The below is ALWU’s open letter addressing law firms’ response to questions around Minimum Wage Act compliance put to them by Alison Mau in June 2019.

See Alison’s article on and law firms’ responses to her questions.

The responses from the firms suggest that they are not monitoring hours for minimum wage compliance.  The law is clear: wellbeing initiatives, days in lieu and monthly or annual bonuses are insufficient to remedy minimum wage breaches.  Employees must be paid at least the minimum wage, every fortnight, directly to the employee. Section 7 of the Wage Protection Act 1983 states that all wages are to be paid in money. Therefore, paying employees in prezzie cards or by giving them days in lieu when they work extra hours that push there hourly wage below minimum wage is also a breach of the Wages Protection Act as they should be paid (in money) at least minimum wage for every hour they work.  Firms should not be relying on staff to self report minimum wage breaches or excessive hours as it puts employees’ relationships with their managers at risk.

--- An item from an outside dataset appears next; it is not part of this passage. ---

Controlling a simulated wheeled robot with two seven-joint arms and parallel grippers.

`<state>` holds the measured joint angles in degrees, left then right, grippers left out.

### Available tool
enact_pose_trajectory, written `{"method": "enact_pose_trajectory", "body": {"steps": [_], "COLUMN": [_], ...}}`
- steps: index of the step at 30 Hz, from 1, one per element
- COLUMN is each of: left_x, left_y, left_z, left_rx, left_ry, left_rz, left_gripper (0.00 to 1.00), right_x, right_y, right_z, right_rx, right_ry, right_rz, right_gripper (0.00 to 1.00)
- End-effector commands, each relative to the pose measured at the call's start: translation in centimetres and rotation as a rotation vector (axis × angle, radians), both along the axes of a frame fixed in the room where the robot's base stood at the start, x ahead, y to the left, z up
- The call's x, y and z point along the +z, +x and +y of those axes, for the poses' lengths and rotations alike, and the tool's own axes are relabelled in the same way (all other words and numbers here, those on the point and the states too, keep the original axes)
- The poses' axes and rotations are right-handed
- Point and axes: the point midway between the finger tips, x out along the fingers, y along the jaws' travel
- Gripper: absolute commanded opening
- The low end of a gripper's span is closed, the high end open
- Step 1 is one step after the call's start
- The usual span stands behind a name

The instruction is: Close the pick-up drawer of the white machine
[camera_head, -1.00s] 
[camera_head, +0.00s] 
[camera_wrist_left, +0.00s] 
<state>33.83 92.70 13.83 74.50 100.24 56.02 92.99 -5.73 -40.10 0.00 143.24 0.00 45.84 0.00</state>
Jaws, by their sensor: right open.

ALWU notes that all of the reward schemes are discretionary and decision-making is done by partners who have a direct financial incentive in juniors working long hours. Further, this discretion means that it’s invariably applied unfairly.  It will always be easier for the people at the top to reward employees who reflect their cultural values and who they find easier to get along with.

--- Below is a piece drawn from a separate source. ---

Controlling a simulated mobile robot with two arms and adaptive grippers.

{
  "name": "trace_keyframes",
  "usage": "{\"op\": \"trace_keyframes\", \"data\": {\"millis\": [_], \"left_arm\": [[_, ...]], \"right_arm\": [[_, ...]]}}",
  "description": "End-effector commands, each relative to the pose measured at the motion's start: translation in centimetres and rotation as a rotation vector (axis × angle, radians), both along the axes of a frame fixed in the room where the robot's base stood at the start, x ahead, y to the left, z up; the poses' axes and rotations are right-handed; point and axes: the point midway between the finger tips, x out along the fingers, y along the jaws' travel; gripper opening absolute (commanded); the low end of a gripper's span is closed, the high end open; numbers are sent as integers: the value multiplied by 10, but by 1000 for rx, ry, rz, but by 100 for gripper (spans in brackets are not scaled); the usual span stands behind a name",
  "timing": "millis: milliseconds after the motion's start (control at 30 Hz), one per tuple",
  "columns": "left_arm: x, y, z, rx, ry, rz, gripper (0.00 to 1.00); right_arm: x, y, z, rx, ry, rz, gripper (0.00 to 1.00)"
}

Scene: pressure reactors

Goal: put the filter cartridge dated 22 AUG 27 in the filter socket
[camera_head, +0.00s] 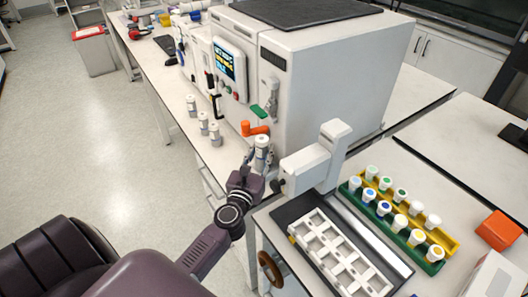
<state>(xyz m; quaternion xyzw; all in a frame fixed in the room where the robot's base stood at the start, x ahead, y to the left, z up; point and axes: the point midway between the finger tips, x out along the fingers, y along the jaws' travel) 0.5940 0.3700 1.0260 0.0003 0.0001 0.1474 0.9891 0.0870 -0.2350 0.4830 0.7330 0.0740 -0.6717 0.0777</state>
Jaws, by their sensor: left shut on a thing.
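My left gripper (257,165) is at the front edge of the bench, shut on a pale grey-white filter cartridge (262,146). The cartridge stands roughly upright in the fingers, just right of and below an orange handle (255,129) on the large white machine. Similar cartridges stand in a row on the bench to the left: one (191,105), a second (203,123) and a third (214,135). Their dates are too small to read. I cannot clearly make out the filter socket. My right gripper is not in view.
The large white machine (315,75) fills the back of the bench. A white device with an overhanging arm (318,163) stands close right of my gripper. Further right are a white slotted rack (339,255), green and yellow vial racks (435,268) and an orange box (498,230).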

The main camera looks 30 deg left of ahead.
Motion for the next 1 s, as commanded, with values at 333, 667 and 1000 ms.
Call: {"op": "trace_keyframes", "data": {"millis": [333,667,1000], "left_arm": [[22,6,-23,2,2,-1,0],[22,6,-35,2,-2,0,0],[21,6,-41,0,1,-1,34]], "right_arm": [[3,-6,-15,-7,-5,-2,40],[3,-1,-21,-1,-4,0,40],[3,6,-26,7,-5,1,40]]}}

Many of the firms say they are paying employees at or above the living wage. The salaries they pay to employees may be at or above living wage when calculated on a 40 hour work week. However, when junior lawyers work more than 40 hours their pay may fall below the living wage unless they are otherwise compensated. In some circumstances, employees’ rate of pay will drop below the minimum wage and this has happened in many of the firms.  None of the firms appear to have systems that monitor minimum wage compliance. Living wage salaries are a great start, but that is a separate issue to minimum wage compliance which is measured on a fortnightly basis. Paying a living wage for an annual salary is quite different to ensuring minimum wage compliance every fortnight of the year. As lawyers, it is their job to understand the Minimum Wage Act and as employers it is their job to comply with the Act.  

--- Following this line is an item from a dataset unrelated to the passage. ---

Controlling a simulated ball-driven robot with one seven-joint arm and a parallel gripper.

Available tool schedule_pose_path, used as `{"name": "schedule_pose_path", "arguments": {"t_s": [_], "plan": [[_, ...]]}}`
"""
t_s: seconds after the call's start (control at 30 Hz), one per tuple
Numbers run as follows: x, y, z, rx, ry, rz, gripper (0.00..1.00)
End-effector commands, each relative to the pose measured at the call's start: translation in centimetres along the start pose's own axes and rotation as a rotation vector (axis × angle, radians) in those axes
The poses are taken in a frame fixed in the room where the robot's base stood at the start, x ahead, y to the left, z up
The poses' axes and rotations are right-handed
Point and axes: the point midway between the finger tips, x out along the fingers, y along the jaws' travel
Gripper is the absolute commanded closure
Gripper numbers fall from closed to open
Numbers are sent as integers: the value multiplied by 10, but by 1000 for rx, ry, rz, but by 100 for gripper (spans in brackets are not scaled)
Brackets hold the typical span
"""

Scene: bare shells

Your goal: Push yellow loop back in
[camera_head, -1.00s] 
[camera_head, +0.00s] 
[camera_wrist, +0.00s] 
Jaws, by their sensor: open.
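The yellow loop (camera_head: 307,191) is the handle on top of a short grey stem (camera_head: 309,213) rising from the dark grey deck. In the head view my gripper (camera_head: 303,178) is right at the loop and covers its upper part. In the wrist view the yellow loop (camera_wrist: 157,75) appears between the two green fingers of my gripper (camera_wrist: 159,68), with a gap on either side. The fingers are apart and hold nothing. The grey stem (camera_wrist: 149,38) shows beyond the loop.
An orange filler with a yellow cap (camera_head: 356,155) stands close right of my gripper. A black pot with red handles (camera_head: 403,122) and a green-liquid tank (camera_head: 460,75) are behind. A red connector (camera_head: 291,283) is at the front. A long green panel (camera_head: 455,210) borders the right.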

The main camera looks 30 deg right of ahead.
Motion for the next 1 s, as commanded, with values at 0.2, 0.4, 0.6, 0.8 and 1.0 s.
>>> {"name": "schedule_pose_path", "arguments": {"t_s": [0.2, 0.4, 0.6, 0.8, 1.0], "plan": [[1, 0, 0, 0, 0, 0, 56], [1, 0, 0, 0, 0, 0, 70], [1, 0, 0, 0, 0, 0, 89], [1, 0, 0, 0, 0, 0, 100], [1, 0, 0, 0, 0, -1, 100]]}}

It is also a requirement of the Employment Relations Act to keep records relating to minimum entitlement provisions.  An employer must keep records in sufficient detail to demonstrate that the employer has complied with minimum entitlement provisions.  This is especially relevant where there is a risk that employees may work long enough hours for their remuneration to fall below the minimum wage.  This risk is present for all junior legal employees and firms should keep time and wage records for all employees. There is no clear indication firms are accurately monitoring all hours worked by their employees (not just billable hours).

Many of the firms also say that there is no expectation on employees to work beyond their contracted hours.  This ignores the reality that most employees work longer than contracted hours at some point in the year, if not regularly.  Junior lawyers are unable to say no to work and they are expected to meet the deadlines given even if it means working late.  The power dynamics within the workplace mean that junior lawyers are pressured to do as they are told, to get the work done and not to question or make a fuss.  Not to do so would be seen as not wanting to work hard or progress their careers and would risk damaging their relationship with their supervising partners.

The Bazley Report recommends standardised and formalised overtime payments for all employees working additional hours as a matter of course.  This is the best way to ensure that (in particular junior) employees are in no danger of working for less than the minimum wage. It is a standardised practice in many industries and there are no good reasons for withholding its implementation in the legal industry.  It is time for the legal industry to move into the 21st century in many different areas and remuneration is one of them. If law firms believe that their employees do not regularly work long hours then it will cost them nothing extra to implement a policy of payment for overtime.  

There is an inherent problem when firms self-monitor and self-report on their systems, culture and the changes that they are making or need to make.  Self-reporting lacks true accountability. The power imbalances also mean that they cannot rely on staff to speak up if there is an issue. All of these firms need independent external investigators to review their policies, systems and culture and give them recommendations about what needs to change.